Antonio Preziosi è il direttore del Giornale Radio Rai. Noi amiamo molto la radio, chi ci frequenta lo sa, io in particolare la amo da sempre in modo proprio viscerale e infatti avrete notato che in questi anni abbiamo avuto vari personaggi della radio, oltre a Marino Sinibaldi che è un nostro affezionato, Paolo Ruffini quando era direttore del Giornale Radio come Preziosi ora, Santalmassi che ne è stato vicedirettore e che adesso è andato a Radio 24. Preziosi è un giornalista politico, ha prevalentemente trattato la politica, in particolare il suo curriculum vanta l'aver seguito invariabilmente tutti i governi da 10 anni a questa parte e quindi D'Alema, Amato, Berlusconi, Prodi, poi Berlusconi di nuovo… Quello che gli viene riconosciuto è questa uniformità professionale oltre la fatica che ciò comporta perché girare tutto il mondo è un divertimento però, insomma, è anche faticoso. Lo ho incontrato all'inizio dell'anno e ho cercato di capire se si ricordasse che era stato qua da redattore ordinario anni fa e lui se ne ricordava benissimo, quella volta era venuto con una pattuglia di redattori Rai della scuola di Perugia. Mi fa molto piacere notare che sono molti i casi di progresso tra chi è venuto qua a partecipare a Redattore Sociale e che poi tornano dopo essere andati molto avanti professionalmente, appunto come nel caso di Preziosi.

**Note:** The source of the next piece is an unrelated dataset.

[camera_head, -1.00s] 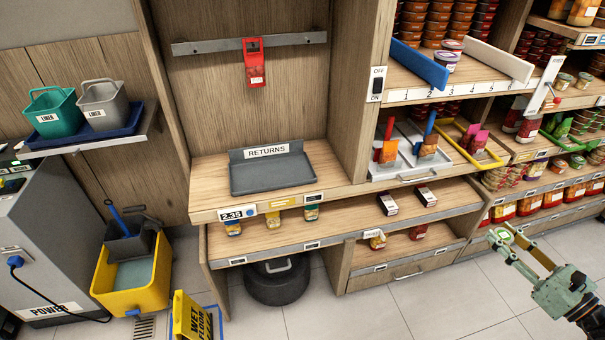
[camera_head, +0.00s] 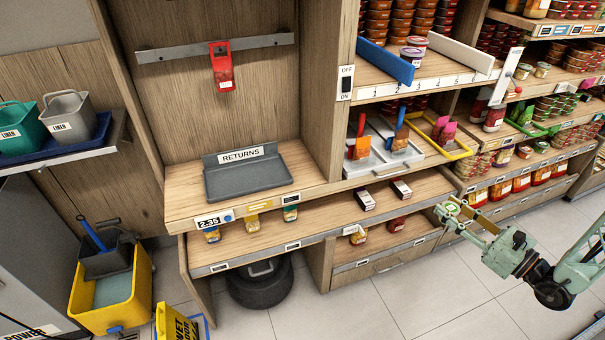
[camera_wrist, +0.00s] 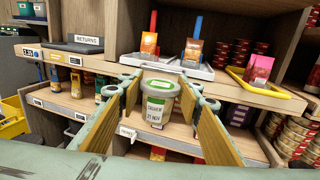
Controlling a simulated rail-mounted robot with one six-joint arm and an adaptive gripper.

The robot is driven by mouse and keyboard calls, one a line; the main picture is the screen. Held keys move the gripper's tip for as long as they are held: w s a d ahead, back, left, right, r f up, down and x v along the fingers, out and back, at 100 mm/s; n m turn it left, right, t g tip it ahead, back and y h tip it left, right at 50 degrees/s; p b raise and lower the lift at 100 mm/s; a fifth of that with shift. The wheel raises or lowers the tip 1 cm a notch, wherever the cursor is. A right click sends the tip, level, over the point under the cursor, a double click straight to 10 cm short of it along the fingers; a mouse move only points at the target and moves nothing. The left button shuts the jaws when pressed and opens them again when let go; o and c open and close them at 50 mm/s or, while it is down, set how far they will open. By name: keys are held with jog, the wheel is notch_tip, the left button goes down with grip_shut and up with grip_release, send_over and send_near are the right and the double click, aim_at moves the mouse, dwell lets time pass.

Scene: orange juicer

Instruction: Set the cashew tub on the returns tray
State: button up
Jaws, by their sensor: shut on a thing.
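The cashew tub (camera_wrist: 158,105) is a small pale tub with a green-and-white lid and a label reading CASHEW 21 NOV. It is upright between the fingers of my gripper (camera_wrist: 155,92) in the wrist view. My gripper is shut on it. In the head view, my gripper (camera_head: 453,210) is at the right, in the air before the shelves, and the tub shows only small at its tip. The returns tray (camera_head: 252,179) is a dark grey, empty tray with a RETURNS sign on a wooden counter. It also shows at upper left in the wrist view (camera_wrist: 74,46).
White bins (camera_head: 375,160) with packets and scoops stand right of the tray, past a wooden upright (camera_head: 326,90). A lower shelf (camera_head: 330,226) holds jars and boxes. A yellow mop bucket (camera_head: 112,292) and wet-floor sign (camera_head: 178,324) stand on the floor at left.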

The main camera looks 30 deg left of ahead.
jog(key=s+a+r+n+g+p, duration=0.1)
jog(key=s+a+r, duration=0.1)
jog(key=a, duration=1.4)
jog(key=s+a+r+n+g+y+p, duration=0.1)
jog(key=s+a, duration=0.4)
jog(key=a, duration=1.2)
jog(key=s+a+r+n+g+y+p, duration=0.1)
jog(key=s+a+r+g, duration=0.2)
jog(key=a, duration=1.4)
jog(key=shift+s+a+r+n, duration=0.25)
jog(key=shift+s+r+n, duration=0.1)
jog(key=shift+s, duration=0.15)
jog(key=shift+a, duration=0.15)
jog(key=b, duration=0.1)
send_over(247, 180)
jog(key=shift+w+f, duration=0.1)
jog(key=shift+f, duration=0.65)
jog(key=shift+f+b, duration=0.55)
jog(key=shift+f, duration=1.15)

Ti faccio una sola domanda poi passeremo alle vostre domande. L'ordine delle notizie, a chi fosse sfuggito, ha un doppio senso: è l'ordine gerarchico in cui sistemo le notizie ma anche l'ordine dato dall'alto. Secondo te che cos'è l'ordine delle notizie? Domanda da 1000 punti, mi rendo conto, però insomma cominciamo da qui...

Antonio Preziosi

Notizia e notiziabilità

E' il peso che le notizie hanno. Io sono molto contento che tu mi abbia invitato a riflettere su questo argomento che caratterizza sia la mia pratica che il mio pensiero di giornalista, infatti mi coinvolgeva molto rifletterci quando avevo più tempo… Insegno all'Università Pontificia Salesiana dove tengo un corso di comunicazione ed ho pubblicato vari saggi tra cui uno dedicato alla notizia e alla notiziabilità nel quale sostenevo appunto il peso, lo spessore della notizia: è la notizia stessa che ci dà, per così dire, l'ordine in cui deve essere data, perché le notizie non si nascondono ma si danno.

Noi giovani giornalisti e la tessera NIP di Don Vinicio…

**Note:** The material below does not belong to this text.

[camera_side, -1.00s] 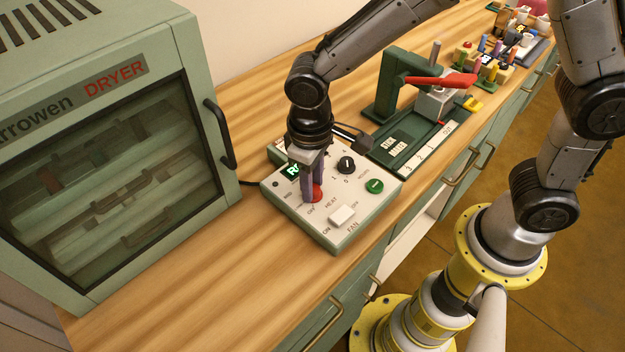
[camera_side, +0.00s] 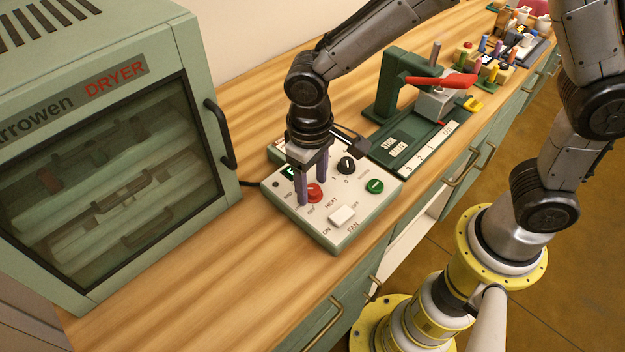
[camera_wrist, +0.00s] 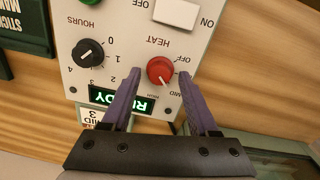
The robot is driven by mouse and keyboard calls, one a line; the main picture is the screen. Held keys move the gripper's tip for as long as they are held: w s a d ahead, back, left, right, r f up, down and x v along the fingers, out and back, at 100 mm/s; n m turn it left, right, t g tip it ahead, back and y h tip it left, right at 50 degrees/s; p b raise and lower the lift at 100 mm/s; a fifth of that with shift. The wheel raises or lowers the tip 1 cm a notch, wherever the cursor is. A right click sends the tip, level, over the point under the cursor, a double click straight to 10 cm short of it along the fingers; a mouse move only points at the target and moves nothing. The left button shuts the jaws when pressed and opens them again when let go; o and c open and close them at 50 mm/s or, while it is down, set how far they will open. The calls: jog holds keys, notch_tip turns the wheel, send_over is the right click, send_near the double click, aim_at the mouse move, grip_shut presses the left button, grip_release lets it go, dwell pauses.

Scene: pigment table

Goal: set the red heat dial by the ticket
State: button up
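The red heat dial (camera_wrist: 158,68) is on the white control panel, between the tips of my gripper (camera_wrist: 162,73). The fingers are apart, with a gap on each side of the dial. Its white pointer mark points down and right in the wrist view, roughly toward the MID label. The OFF label is at its upper right. A ticket (camera_wrist: 88,114) at the panel's far edge reads MID and 3, and is partly hidden by a finger. In the side view the dial (camera_side: 314,193) shows beside my open gripper (camera_side: 313,192).
The panel (camera_side: 300,218) also carries a black hours dial (camera_side: 347,165), a green button (camera_side: 374,186), a white fan switch (camera_side: 342,215) and a lit green display (camera_wrist: 122,100). The dryer (camera_side: 110,150) stands left. A green stick maker (camera_side: 395,95) stands behind right.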

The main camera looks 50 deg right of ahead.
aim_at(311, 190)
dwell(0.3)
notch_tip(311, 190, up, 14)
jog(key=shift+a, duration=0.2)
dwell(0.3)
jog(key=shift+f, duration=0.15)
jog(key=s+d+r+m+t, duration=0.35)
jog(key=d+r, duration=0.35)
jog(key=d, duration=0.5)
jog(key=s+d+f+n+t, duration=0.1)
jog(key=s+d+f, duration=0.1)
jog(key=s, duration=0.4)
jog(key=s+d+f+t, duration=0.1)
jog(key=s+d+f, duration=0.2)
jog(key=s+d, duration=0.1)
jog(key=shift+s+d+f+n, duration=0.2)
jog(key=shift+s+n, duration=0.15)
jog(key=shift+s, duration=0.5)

Prima di entrare nel merito della tua domanda, volevo semplicemente ringraziare te e Don Vinicio, perché non è soltanto sul filo della nostalgia che ho deciso di venire a Capodarco, di vivere questa emozione con voi, ma proprio perché dalla mia esperienza qui mi sono portato dietro delle cose che poi ho messo nella mia carriera e nel mio lavoro di giornalista. Sono passati 13 anni, era il 1998, e mi ricordo, della geniale idea di Don Vinicio di dotarci di una tessera NIP, non era una tessera Vip, era una tessera NIP, cioè di Persone Non Importanti: noi giovani giornalisti che all'inizio subivamo un po' il fascino delle varie tessere Vip, fummo presi a schiaffoni da Don Vinicio, questa tessera ce l'ho ancora in un cassetto a Saxarubra. Ricordo anche tutte le riflessioni che facevamo con i miei colleghi della scuola di giornalismo di Perugia durante questo interminabile viaggio in macchina da Capodarco a Roma. Mi ricordo, anche, di un viaggio di ritorno con Roberto Natale che credo non fosse ancora segretario dell'UsigRai bensì un semplice redattore ordinario del TgR del Lazio, durante il quale ci siamo esercitati teoricamente sul concetto della completezza dell'informazione.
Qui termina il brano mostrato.